Federal judge won’t extend voter registration in storm-hit Georgia counties

August 20, 2016 Atlanta - Sharon Huff, of Atlanta, fills in voter registration form at the desk of Asian Americans Advancing Justice - Atlanta, in The Sweet Auburn Curb Market on Saturday, August 20, 2016. Advocacy groups have made Georgia one of the most closely watched states for hampering voter turnout come November. Two federal lawsuits have already filed and others are threatened, with the heightened discord forcing Georgia Secretary of State Brian Kemp to defend the state's handling of voter records as the presidential election looms. HYOSUB SHIN / HSHIN@AJC.COM

Sharon Huff, of Atlanta, fills in voter registration form. HYOSUB SHIN / HSHIN@AJC.COM

A federal judge rejected a civil rights group’s request on Wednesday to extend voter registration in coastal Georgia counties forced to evacuate as Hurricane Matthew approached.
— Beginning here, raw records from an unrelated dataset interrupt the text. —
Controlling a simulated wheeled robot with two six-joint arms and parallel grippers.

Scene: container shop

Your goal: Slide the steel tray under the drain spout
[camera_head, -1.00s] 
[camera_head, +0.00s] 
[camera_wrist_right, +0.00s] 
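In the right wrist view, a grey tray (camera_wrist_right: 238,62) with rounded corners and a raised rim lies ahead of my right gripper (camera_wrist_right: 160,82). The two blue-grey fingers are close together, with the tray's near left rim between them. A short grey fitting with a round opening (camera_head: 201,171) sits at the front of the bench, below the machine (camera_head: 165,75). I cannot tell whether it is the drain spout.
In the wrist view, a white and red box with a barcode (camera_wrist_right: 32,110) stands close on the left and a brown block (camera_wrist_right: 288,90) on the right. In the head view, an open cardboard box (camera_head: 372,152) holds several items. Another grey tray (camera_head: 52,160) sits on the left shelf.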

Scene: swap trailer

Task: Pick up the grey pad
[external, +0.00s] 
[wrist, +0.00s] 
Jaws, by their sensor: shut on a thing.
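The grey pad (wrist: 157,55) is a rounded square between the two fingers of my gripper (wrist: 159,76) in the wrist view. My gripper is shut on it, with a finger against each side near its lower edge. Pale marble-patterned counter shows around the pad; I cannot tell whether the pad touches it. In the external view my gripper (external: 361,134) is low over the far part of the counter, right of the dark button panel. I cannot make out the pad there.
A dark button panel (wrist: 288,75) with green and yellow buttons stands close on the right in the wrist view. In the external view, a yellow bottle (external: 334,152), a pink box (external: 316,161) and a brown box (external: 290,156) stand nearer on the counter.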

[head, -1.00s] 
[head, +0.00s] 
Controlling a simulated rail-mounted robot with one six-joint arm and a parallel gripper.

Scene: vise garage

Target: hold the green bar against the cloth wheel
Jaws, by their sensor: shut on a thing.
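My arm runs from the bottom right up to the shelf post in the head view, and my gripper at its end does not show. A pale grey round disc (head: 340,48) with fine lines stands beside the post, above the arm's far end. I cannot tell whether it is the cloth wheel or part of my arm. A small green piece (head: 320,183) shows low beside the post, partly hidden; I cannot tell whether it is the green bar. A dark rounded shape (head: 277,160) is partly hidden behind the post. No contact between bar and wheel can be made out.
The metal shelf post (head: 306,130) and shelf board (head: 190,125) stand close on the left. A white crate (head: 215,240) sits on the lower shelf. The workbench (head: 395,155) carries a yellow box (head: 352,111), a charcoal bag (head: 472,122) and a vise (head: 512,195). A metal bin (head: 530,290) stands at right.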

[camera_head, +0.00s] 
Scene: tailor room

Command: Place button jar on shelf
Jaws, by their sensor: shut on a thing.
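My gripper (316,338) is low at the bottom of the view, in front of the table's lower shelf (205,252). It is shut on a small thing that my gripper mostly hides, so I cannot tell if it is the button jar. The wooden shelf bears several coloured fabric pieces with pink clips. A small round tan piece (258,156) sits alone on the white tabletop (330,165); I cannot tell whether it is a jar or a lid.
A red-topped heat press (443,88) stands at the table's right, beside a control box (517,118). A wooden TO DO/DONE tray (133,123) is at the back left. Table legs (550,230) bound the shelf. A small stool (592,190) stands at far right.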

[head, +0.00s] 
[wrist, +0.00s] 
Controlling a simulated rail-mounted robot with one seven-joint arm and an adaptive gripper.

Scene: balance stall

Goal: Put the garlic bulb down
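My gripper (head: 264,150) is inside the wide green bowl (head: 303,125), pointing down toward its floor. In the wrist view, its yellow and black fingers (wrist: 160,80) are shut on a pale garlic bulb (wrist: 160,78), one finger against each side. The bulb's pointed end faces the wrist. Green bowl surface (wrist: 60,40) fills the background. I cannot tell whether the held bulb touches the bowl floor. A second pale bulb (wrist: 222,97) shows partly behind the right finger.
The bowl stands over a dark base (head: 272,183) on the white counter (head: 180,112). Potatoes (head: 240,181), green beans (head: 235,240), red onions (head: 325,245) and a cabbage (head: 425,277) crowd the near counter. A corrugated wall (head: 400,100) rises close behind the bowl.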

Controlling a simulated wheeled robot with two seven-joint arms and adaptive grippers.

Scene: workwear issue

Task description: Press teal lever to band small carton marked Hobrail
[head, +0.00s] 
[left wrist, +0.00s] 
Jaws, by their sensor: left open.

U.S. District Judge William Moore dismissed the American Civil Liberties Union’s lawsuit that would have given residents of the six coastal counties six more days to register to vote. He concluded that granting the motion would have disrupted polling stations that opened Monday for early voting.

The same judge last week ordered Chatham County to re-open voter registration there through Tuesday.

Secretary of State Brian Kemp, who earlier called the lawsuit a “nakedly political stunt,” welcomed the judge’s decision.

“Siding with the ACLU would have wasted valuable resources and caused unnecessary disruptions with voting already underway,” he said. “Now, we can focus on ensuring a secure, accessible, and fair election in our state.”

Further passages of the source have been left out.